>> begin Task input
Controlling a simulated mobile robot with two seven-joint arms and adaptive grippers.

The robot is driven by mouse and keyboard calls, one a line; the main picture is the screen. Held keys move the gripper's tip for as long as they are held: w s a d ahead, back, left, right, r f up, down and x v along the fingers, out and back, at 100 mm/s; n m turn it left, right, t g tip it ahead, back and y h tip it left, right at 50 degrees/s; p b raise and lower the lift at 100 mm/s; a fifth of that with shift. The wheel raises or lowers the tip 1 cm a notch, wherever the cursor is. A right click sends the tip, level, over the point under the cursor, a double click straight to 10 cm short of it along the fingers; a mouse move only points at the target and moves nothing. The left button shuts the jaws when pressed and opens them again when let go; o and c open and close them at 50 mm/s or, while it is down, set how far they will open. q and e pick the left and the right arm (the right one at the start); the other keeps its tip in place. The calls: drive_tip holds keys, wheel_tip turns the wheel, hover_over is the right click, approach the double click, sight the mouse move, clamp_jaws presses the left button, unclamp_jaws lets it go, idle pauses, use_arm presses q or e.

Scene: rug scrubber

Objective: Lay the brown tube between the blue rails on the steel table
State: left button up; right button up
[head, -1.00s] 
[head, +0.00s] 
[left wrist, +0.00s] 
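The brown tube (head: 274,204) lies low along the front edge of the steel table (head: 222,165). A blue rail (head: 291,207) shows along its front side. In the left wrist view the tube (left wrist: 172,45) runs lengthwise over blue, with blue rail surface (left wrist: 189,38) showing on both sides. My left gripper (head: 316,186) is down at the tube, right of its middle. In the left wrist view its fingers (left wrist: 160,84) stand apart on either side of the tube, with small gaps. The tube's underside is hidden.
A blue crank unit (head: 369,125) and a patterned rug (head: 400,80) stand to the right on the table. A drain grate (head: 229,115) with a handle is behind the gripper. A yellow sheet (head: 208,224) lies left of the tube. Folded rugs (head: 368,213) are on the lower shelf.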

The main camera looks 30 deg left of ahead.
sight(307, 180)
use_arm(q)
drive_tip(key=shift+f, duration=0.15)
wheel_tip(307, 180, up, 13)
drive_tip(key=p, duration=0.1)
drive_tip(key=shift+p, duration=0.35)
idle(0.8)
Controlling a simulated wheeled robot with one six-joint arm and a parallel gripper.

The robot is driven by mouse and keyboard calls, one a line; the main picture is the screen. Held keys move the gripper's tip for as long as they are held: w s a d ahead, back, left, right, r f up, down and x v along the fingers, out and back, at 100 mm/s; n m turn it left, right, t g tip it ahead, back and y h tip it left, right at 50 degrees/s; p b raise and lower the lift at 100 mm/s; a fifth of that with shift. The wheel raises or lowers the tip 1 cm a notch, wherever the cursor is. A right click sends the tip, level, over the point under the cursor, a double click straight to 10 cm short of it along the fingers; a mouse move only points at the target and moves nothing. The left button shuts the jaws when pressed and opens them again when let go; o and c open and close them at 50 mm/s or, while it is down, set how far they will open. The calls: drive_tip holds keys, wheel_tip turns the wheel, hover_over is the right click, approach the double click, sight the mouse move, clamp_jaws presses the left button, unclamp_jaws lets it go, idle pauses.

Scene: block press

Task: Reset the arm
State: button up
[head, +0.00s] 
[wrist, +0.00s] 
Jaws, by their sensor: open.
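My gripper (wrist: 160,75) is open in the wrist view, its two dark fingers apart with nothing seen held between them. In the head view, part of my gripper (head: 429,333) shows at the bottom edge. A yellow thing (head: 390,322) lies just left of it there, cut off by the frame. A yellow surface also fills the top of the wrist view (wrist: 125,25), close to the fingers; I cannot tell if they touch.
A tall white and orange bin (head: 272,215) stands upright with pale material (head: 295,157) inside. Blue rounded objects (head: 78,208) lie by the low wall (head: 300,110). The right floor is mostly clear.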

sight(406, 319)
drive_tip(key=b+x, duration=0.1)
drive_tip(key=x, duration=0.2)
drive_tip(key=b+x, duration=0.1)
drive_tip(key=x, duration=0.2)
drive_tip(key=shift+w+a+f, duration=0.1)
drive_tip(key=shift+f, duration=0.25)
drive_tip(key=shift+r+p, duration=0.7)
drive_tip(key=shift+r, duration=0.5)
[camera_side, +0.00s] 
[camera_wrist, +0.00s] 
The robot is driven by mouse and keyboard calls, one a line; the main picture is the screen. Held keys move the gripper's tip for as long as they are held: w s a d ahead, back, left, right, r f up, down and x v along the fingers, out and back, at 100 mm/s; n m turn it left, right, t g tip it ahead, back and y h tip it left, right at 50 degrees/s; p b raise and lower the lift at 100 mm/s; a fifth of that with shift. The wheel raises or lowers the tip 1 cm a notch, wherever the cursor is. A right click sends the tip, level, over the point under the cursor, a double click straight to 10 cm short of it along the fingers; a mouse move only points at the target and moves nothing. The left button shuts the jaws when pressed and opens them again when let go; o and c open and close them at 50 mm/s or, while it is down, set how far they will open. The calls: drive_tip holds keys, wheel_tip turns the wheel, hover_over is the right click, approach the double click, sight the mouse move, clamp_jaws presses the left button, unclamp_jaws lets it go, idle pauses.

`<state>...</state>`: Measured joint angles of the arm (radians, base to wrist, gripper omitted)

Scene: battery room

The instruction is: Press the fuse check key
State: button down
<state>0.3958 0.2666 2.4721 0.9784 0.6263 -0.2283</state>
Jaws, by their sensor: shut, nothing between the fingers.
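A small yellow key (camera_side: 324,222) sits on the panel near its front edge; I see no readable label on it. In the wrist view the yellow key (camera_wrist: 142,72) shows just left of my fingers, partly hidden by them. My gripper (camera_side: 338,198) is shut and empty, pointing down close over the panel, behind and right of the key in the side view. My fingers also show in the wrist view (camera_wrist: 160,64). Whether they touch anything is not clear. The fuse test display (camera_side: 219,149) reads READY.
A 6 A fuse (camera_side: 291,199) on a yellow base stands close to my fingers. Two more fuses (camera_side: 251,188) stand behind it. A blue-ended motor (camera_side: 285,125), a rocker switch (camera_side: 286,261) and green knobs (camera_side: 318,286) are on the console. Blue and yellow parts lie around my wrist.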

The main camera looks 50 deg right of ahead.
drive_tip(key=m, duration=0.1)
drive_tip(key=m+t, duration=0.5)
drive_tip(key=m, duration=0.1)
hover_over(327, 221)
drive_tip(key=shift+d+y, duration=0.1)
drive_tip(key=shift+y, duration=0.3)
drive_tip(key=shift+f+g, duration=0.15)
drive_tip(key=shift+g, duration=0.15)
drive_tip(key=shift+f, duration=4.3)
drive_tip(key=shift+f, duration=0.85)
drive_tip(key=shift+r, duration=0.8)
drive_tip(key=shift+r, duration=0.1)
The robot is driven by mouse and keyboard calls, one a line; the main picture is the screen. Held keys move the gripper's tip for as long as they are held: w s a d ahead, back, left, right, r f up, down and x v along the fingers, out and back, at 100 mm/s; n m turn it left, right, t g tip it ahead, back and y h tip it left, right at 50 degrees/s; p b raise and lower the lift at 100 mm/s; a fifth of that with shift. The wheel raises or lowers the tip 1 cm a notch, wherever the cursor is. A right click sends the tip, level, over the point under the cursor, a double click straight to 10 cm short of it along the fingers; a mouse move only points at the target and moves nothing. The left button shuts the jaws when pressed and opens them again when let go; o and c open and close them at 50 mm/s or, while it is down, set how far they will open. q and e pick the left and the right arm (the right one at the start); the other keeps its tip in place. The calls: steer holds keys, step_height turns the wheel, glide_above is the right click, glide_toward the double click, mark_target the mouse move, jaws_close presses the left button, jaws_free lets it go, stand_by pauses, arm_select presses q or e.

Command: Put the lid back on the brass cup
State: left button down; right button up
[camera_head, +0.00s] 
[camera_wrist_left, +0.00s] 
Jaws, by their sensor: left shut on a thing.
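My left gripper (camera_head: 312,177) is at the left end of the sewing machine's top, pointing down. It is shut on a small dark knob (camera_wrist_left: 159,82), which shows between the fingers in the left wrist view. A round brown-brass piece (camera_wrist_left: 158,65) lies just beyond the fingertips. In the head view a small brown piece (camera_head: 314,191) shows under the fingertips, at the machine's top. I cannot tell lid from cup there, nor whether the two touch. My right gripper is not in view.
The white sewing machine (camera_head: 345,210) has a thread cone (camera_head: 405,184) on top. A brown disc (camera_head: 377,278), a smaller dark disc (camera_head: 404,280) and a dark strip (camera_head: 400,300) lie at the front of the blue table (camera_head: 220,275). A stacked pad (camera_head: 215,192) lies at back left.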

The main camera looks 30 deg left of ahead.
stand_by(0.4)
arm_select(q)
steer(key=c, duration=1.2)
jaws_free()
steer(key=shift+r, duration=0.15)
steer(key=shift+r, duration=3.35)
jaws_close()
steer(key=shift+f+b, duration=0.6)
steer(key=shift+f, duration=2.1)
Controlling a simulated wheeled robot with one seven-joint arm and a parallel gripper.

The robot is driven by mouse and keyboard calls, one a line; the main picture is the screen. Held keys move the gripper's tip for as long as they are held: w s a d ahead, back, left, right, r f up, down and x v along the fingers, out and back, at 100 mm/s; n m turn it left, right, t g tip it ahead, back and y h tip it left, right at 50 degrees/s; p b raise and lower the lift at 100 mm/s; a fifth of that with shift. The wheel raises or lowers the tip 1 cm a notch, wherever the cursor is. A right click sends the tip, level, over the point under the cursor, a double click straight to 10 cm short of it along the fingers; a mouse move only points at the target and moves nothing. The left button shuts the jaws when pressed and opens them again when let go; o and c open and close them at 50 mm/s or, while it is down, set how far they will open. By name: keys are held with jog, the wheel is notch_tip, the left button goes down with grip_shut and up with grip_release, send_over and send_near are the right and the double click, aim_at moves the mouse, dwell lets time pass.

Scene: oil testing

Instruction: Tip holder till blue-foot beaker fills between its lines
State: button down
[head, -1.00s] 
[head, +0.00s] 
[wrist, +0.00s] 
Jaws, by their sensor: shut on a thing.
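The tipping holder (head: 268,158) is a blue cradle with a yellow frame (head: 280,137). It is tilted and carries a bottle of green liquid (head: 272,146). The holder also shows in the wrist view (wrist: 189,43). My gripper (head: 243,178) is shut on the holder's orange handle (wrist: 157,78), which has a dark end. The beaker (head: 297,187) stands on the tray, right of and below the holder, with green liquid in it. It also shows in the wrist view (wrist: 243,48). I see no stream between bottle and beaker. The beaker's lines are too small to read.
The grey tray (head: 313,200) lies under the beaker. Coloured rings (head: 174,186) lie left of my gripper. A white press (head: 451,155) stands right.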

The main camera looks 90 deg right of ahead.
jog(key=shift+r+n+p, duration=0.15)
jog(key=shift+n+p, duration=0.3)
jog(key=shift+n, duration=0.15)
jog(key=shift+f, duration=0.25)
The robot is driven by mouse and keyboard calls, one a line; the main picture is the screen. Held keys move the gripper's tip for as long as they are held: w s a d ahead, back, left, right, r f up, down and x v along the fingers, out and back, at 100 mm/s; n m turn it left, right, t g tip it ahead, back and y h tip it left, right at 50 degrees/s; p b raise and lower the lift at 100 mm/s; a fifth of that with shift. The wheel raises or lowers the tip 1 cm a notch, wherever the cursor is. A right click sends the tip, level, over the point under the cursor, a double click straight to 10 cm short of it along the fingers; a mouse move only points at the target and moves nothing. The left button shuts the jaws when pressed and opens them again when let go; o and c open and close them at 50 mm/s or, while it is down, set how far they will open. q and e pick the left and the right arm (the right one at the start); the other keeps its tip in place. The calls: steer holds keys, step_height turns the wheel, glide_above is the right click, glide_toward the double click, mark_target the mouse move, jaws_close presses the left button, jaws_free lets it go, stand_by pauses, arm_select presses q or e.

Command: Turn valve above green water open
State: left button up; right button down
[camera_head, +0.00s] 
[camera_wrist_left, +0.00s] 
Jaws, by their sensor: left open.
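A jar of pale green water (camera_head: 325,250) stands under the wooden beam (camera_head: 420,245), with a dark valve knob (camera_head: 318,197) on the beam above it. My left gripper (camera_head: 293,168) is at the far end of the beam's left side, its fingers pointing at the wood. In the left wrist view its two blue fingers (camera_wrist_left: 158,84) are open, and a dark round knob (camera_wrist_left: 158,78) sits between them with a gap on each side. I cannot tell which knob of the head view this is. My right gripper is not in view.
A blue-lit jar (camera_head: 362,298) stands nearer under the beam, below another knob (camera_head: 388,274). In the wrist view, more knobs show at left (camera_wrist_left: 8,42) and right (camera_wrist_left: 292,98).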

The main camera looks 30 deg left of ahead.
>> end Task input
Task to carry out
Read the entries above, then pull out the lines that include "seven".

Written answer
Controlling a simulated mobile robot with two seven-joint arms and adaptive grippers.
Controlling a simulated wheeled robot with one seven-joint arm and a parallel gripper.

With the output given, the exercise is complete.